Depois de compreender a variação da taxa de desocupação ao longo do tempo, o próximo passo é usar os padrões detectados para apresentar modelos preditivos até o final do ano. Isso pode soar um pouco como astrologia – usar padrões recorrentes no passado (no caso, da posição das estrelas) para prever o futuro (no mesmo caso, eventos históricos ou comportamentos), mas perceba que estamos usando dados sobre desemprego no passado para modelar o desemprego futuro. Isso está mais próximo da astronomia, que usa as posições conhecidas das estrelas hoje e ontem, e as leis da física, para prever as posições que essas mesmas estrelas terão no futuro. 

Em ciência social não temos leis tão inexoráveis quanto a da gravitação universal, e as interações entre seres humanos na sociedade são mais complexas do que entre massas girando no vácuo, então trabalhamos com cenários e incertezas, mas o princípio de fundo é o mesmo.

A Tabela 2 resume as estimativas de três diferentes modelos. 

tab2

 

 

Abaixo, reportamos também os intervalos de confiança de 80% e 95% para cada modelo. 

 

points

 

De acordo com nossas estimativas, para o modelo ETS, a taxa de desocupação no trimestre encerrado em novembro deve se aproximar de 11,45%. Em dezembro, em virtude das contratações de final de ano, a taxa deve cair ainda mais e atingir a marca de 11,34%. Por outro lado, o modelo ARIMA é ligeiramente mais conservador e indica uma taxa de desemprego de 11,50% em novembro e 11,42% em dezembro. O Gráfico 5 ilustra nossas previsões até janeiro de 2020. 

graf5

 

Em síntese, os principais resultados sugerem:

(1) considerando toda a série histórica, a média da taxa de desocupação no Brasil é de 9,74%; 

(2) considerando os oito meses de 2019, a média da taxa de desocupação no Brasil é de 12,06% (governo do presidente Jair Bolsonaro);

(3) a taxa de desocupação vem caindo, ainda que lentamente, desde 2017; 

(4) a menor taxa média de desocupação ocorreu em 2014, quando o percentual de desempregados atingiu 6,88%;

(5) no trimestre encerrado em outubro (ago-set-out), a taxa de desemprego foi de 11,6%;

(6) a desocupação entre mulheres (11,48%) é sistematicamente maior do que aquela observada entre homens (8,35%);

(7) a série da taxa de desocupação apresenta sazonalidade, com incrementos sistemáticos em janeiro e fevereiro e reduções cíclicas em novembro e dezembro;

(8) a taxa de desocupação deve se aproximar de 11,50% em novembro e atingir o mínimo de 11,42% em dezembro (modelo ARIMA). 

 

Entre búzios, astros e videntes, sugerimos ficar com as previsões da Ciência.
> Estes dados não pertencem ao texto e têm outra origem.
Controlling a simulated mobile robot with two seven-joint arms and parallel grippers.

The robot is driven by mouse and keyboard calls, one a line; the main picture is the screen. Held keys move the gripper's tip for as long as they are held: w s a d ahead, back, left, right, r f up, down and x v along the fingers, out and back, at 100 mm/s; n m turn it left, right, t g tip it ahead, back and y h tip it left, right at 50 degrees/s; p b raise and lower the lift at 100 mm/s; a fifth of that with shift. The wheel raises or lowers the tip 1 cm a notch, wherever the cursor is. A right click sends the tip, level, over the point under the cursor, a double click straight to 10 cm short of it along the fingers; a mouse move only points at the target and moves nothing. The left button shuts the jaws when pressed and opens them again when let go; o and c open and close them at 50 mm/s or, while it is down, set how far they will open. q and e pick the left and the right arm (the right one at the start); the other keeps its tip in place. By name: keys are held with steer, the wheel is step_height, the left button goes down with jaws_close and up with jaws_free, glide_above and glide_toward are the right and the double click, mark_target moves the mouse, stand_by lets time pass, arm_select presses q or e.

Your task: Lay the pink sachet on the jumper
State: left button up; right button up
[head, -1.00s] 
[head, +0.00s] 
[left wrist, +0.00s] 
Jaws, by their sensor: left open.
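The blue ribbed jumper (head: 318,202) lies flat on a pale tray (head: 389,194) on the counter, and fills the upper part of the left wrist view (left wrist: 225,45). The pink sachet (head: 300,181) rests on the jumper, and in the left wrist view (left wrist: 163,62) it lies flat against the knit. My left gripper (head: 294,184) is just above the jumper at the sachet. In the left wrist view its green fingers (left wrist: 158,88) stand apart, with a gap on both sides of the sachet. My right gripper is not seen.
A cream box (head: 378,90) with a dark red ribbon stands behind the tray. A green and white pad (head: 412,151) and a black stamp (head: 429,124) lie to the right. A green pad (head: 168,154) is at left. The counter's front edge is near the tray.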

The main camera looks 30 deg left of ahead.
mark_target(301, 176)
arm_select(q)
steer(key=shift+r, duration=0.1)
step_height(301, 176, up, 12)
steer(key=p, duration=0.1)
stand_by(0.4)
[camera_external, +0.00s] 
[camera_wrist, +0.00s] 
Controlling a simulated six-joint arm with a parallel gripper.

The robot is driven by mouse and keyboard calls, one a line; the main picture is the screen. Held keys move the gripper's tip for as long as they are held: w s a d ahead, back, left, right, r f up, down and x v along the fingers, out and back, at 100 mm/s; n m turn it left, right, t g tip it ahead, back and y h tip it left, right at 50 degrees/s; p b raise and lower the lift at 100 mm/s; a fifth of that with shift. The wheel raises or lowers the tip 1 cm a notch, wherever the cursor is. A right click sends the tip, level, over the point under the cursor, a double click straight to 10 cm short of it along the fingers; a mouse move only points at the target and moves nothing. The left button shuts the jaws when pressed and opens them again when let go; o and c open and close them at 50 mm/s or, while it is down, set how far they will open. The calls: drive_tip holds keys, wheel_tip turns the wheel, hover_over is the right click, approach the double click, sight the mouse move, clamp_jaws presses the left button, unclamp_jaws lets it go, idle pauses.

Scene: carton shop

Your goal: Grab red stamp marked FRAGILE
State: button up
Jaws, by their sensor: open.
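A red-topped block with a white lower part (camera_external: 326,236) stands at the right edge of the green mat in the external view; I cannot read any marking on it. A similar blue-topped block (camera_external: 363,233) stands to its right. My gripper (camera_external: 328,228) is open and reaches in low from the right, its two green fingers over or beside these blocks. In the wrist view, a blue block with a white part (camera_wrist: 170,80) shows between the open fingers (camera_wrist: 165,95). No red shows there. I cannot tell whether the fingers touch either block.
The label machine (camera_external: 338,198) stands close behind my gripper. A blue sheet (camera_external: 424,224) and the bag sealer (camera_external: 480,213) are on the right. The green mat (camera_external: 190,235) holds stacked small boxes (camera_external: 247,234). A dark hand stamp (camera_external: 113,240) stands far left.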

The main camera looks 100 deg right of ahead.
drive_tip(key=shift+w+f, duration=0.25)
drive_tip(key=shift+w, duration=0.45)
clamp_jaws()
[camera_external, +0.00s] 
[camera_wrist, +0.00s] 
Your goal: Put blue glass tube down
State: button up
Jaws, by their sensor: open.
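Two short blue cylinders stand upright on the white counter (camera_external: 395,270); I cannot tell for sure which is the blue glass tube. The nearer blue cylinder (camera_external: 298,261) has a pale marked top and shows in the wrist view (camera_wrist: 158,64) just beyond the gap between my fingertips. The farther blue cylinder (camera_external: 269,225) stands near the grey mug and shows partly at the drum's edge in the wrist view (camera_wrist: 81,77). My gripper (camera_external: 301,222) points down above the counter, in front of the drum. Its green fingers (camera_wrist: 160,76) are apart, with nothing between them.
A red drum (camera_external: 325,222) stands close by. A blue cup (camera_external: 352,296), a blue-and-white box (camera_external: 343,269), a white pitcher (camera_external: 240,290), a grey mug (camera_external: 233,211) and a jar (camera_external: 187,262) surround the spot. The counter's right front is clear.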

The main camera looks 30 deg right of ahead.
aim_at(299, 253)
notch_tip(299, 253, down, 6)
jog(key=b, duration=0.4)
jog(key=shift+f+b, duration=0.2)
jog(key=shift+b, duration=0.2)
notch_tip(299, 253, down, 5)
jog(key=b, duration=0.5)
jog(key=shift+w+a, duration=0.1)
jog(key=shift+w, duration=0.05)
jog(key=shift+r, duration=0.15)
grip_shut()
Feliz Natal e um ótimo ano novo!

 

Dalson Britto Figueiredo Filho é professor-assistente de Ciência Política na Universidade Federal de Pernambuco (UFPE)

Juliano Domingues é professor-assistente do Centro de Ciências Sociais da Universidade Católica de Pernambuco (Unicap)

Antônio Fernandes é mestrando em Ciência Política pela UFPE

 

NOTAS

[i] Para Jannuzzi (2005), “no campo aplicado das políticas públicas, os indicadores sociais são medidas usadas para permitir a operacionalização de um conceito abstrato ou de uma demanda de interesse programático” (JANNUZZI, 2005, p.138). 

[ii] Ver: <https://biblioteca.ibge.gov.br/visualizacao/livros/liv101459.pdf>. Entre 1980 e 2016, o principal indicador de desocupação no Brasil foi produzido pela Pesquisa Mensal do Trabalho (PME). Encerrada em março de 2016, a PME abrangia seis Regiões Metropolitanas (Recife, Salvador, Belo Horizonte, Rio de Janeiro e Porto Alegre). Para mais informações, ver: <https://www.ibge.gov.br/estatisticas/sociais/trabalho/9183-pesquisa-mensal-de-emprego-antiga-metodologia.html?=&t=o-que-e>. As séries históricas estão disponíveis em: <https://www.ibge.gov.br/estatisticas/sociais/trabalho/9183-pesquisa-mensal-de-emprego-antiga-metodologia.html?=&t=series-historicas>.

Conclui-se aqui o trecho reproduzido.